Hayri Kozanoğlu: Öncelikle, şunu söyleyeyim: Öğretim Elemanları Sendikası olarak Bülent Tanör gibi çok değerli bir meslekdaşımızın üyemiz olmasından onur duyuyoruz. Ve ona yönelik saldırının da bir tesadüf olmadığını düşünüyoruz. Çünkü kendisi 70'li yıllarda, 80'li yıllarda ve bugüne kadar Türkiye'de demokrasinin, temel hak ve özgürlüklerin genişletilmesinin savunucusu olmuştur. Bu söz konusu rapor da Türkiye'de demokratik standartların geliştirilmesine ilişkin bir rapordu. Biliyorsunuz Türkiye'de bugünün gündemi Anayasa tartışmaları. Ve hala ne kadar sancılı bir süreçten geçtiğimiz, sürekli olarak rötuşlarla, hassasiyetlerle dünya normlarını, insan hakları ve demokrasi normlarını tutturmakta ne kadar güçlük çektiğimiz ortada. Bu bakımdan bunu ben tesadüfi bir olay olarak görmüyorum. Aslında Türkiye toplumunun 12 Eylül'le hesaplaşamamasının bir sonucu gibi geliyor bana bu. Çünkü bir ülke demokratikleşirse, geçmişiyle hesaplaşırsa, darbecileri cezalandırırken, darbecileri bu çalışmalardan menederken, ne ilginçtir ki, Türkiye'de darbeciler el üstünde tutuluyor. İstanbul Üniversitesi örneğinde de darbeci öğretim üyeleri var taltif edilen. Bülent Tanör gibi her zaman darbelere karşı çıkan, demokratik hak ve özgürlüklerden yana bir öğretim üyesini cezalandırmak yoluna gidiyorlar. Şimdi, YÖK düzeni bilindiği gibi tepeden inmeci, baskıcı, deneticilere çok fazla yetki ve sorumluluk veren bir düzen. Bunun içerisinde bazı öğretim elemanlarına, doçentlik, profesörlük gibi sıfatlar verilebilmesi, haketmeyen insanların bu kartviziti taşıması mümkündür. Ama tersi mümkün değildir. Yani, Bülent Tanör gibi gerek fikirleriyle gerek meslektaşlarının kendisinin görüşlerini, çalışmalarını önemsemesiyle, gerek öğrencilerinin Türkiye'de hukuk hayatında her zaman okudukları, hatırladıkları, çok etkilendikleri bir kimlik olmasıyla zaten kamuoyunda, kendi meslektaşlarının vicdanında o çok değerli bir öğretim üyesidir. Çok değerli bir profesördür. Onun için şunu söylemek gerekiyor: Kimsenin haddine onu meslekten çıkartmak düşmez. Bunu idari olarak yapsalar da her zaman bizim gözümüzde çok değerli bir hocamızdır. Her zaman kitaplarından, demokrasi anlayışından, hukuk felsefesinden çok şeyler öğreneceğimiz biridir.

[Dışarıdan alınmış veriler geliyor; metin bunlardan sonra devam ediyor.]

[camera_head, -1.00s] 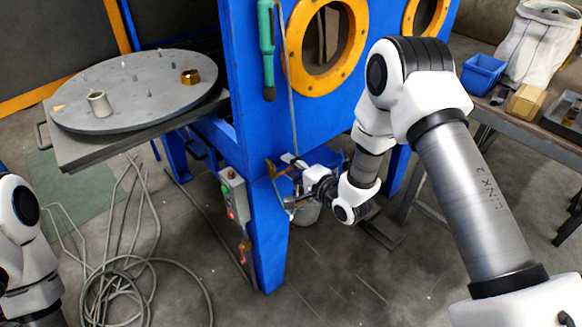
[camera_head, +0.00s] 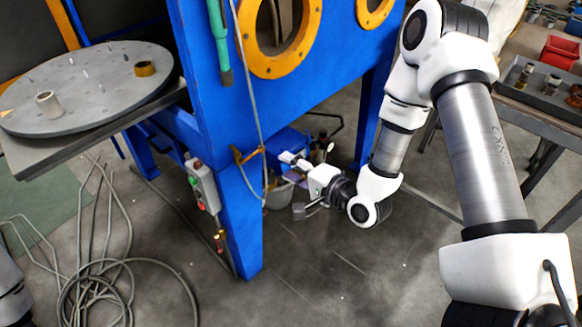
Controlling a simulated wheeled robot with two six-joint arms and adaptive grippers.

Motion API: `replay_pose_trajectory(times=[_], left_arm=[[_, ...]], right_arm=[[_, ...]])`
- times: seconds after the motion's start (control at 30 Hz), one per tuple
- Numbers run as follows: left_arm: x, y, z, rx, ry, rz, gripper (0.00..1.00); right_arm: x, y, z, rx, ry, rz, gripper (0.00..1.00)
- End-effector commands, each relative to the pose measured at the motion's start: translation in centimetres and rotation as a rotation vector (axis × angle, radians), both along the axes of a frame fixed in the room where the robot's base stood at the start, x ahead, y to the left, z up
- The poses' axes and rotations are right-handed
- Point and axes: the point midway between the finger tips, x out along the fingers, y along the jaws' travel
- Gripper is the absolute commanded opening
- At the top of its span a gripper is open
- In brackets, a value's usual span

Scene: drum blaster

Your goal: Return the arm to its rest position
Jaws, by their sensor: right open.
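My right arm (camera_head: 480,150) reaches in from the lower right and bends down at its elbow near the top. My right gripper (camera_head: 292,185) points left, with its fingers apart and nothing between them. It hangs in front of the lower opening of the blue blasting cabinet (camera_head: 215,120), to the right of the cabinet's front leg. A pale bucket behind it is partly hidden. Of my left arm only a link (camera_head: 12,290) shows at the left edge. My left gripper is out of the picture.
A round turntable (camera_head: 95,92) at the left carries a grey cylinder (camera_head: 49,104) and a brass nut (camera_head: 145,68). A control box (camera_head: 202,187) sits on the cabinet leg. Coiled cables (camera_head: 120,285) lie on the floor. A bench (camera_head: 545,120) with a tray and red bin stands right.

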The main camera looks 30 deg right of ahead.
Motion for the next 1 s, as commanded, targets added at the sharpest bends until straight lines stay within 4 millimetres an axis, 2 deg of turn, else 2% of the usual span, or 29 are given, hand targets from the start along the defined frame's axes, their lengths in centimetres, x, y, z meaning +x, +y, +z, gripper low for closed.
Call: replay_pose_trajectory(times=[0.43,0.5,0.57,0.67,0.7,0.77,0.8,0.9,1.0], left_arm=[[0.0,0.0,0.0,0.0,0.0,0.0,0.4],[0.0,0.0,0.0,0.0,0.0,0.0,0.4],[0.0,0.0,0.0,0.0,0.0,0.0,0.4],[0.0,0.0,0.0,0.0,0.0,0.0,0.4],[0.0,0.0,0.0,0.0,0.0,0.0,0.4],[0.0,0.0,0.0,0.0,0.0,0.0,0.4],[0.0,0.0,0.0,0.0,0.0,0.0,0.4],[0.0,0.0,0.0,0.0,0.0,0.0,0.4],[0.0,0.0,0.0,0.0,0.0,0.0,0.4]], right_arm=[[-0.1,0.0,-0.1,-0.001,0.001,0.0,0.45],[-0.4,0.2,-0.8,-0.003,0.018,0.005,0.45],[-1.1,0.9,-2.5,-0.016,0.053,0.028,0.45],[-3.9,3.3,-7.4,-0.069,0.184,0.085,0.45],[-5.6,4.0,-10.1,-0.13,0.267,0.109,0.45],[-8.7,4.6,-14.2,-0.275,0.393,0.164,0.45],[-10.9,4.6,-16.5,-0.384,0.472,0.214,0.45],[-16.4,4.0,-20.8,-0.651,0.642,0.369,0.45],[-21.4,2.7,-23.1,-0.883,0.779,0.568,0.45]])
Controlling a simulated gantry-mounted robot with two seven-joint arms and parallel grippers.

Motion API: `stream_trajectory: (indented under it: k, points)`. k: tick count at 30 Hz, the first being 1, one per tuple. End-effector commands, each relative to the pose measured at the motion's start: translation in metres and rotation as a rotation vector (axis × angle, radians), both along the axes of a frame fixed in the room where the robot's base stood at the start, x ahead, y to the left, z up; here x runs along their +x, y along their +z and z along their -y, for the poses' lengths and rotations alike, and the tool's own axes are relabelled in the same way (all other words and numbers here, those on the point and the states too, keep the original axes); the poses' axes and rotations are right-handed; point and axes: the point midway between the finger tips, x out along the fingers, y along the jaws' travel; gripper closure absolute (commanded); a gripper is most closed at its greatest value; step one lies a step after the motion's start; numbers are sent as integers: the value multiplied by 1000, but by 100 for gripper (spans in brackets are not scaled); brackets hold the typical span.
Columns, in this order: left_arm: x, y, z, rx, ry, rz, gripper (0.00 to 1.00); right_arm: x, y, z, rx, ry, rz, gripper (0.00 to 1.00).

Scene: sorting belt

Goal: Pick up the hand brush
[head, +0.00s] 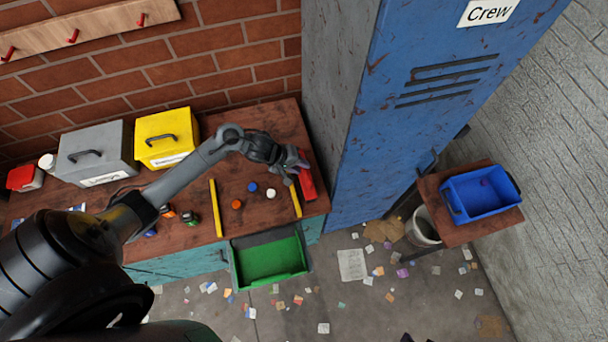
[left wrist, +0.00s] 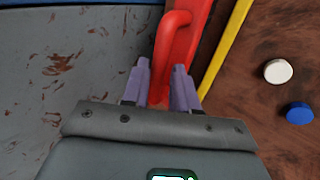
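The hand brush appears as a red object (head: 306,183) at the right end of the brown workbench, beside the blue locker. In the left wrist view its red rounded part (left wrist: 168,45) runs down between the purple fingers, with a flatter red part beside it. My left gripper (head: 295,168) is at this red object, one finger (left wrist: 161,80) on each side of it. Red fills the narrow gap between the fingers; whether they press on it I cannot tell. The bristles are not visible. My right gripper is not in view.
The blue locker (head: 385,120) rises close to the right of the gripper. A yellow strip (head: 296,200) and white and blue caps (head: 271,193) lie left of the brush. A green tray (head: 270,262) juts from the bench front. Grey and yellow boxes (head: 166,138) stand at the back.

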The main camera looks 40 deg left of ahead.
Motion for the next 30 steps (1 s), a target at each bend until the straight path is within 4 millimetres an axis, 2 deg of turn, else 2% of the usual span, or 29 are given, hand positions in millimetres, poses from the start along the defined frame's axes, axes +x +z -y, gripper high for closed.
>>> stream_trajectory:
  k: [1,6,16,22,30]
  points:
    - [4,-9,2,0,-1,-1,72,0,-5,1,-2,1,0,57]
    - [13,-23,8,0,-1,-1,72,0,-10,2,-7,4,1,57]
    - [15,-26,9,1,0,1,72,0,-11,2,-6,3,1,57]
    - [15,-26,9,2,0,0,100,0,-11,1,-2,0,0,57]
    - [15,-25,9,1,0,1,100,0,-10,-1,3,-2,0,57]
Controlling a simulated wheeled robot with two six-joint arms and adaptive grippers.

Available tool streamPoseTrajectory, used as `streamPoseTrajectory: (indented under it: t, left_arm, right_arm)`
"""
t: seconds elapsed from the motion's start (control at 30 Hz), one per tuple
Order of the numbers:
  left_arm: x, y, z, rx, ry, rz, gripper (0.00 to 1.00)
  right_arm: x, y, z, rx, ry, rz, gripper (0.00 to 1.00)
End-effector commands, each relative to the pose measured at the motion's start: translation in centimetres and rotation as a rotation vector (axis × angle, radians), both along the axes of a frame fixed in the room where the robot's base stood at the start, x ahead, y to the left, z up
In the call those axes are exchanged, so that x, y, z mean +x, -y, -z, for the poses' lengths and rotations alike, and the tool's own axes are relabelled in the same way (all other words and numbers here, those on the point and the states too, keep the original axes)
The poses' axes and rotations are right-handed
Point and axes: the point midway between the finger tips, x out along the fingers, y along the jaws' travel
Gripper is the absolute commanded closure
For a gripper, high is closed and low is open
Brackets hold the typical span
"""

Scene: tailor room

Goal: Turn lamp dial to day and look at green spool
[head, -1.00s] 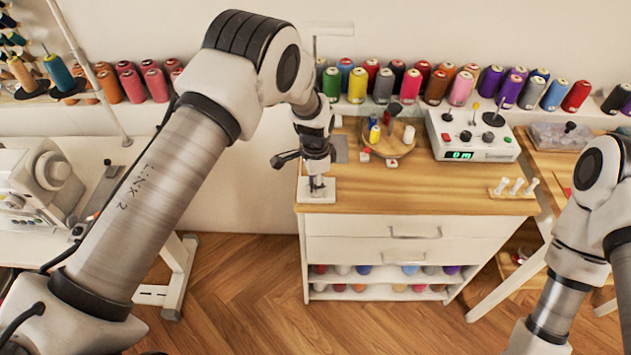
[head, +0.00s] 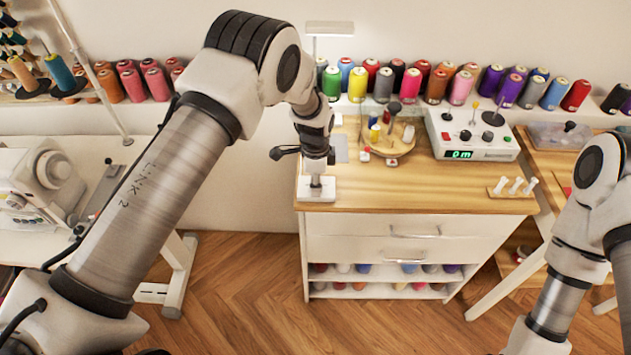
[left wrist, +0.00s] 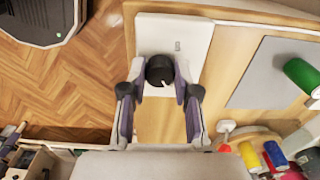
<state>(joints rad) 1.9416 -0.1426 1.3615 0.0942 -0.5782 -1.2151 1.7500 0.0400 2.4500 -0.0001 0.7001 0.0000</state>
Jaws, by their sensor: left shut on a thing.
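The lamp stands at the table's left corner; its white base (head: 328,190) is under my left gripper and its flat lamp head (head: 330,28) is above the spool shelf. In the left wrist view the base (left wrist: 185,35) carries a black round dial (left wrist: 159,70) with a small white mark and tiny lettering I cannot read. My left gripper (left wrist: 160,78) is shut on the dial, one finger on each side. A green spool (head: 331,83) stands upright on the shelf behind. My right gripper is out of view.
Several coloured spools line the back shelf. A round wooden tray (head: 398,142) with small spools and a white control box (head: 472,135) stand right of the lamp. A sewing machine (head: 35,180) is at the left. Floor shows between the tables.

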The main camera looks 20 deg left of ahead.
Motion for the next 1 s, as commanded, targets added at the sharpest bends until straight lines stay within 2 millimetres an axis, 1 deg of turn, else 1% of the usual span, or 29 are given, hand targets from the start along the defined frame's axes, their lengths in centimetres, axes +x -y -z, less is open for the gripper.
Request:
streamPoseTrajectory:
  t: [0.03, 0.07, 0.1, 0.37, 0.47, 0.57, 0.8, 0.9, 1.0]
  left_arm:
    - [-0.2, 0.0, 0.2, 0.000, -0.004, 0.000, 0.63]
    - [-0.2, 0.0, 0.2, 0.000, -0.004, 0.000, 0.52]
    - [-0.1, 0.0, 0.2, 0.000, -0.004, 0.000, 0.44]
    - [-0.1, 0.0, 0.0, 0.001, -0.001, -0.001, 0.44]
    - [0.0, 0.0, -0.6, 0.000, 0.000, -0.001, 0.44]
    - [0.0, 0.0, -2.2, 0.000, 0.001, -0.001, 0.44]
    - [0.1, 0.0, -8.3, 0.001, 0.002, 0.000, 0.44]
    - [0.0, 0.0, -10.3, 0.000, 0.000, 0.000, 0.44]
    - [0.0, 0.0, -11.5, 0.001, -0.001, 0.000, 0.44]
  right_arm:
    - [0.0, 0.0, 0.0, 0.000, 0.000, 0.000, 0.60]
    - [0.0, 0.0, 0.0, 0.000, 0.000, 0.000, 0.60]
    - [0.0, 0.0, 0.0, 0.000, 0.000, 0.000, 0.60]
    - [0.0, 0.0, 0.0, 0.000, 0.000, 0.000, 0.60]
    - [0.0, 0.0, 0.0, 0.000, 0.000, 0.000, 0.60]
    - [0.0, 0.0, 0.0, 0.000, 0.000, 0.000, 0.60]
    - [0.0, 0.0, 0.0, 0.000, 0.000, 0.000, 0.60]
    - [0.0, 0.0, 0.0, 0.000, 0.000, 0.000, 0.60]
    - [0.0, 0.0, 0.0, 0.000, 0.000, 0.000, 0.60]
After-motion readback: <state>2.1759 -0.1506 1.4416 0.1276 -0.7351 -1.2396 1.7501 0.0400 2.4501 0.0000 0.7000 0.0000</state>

Erdoğan Aktaş: Hocam, size tekrar döneceğim, telefon hattımızdaki konuğumuz YÖK Üyesi Prof. Dr. Aysel Çelikel. Sayın Hocam, bu konuyla ilgili olarak bir de YÖK'te yetki devri tartışması var. Bunun Prof. Tanör'e ceza vermek isteyenlerin bir komplosu olduğu da söyleniyor. Böylesi bir şey doğru mu?

Aysel Çelikel: Böyle bir komplonun olduğunu düşünmüyorum, yetki devri açısından.

Erdoğan Aktaş: Bugün bir gazetede sizin ağzınızdan da beyanat var, bu konuyla ilgili..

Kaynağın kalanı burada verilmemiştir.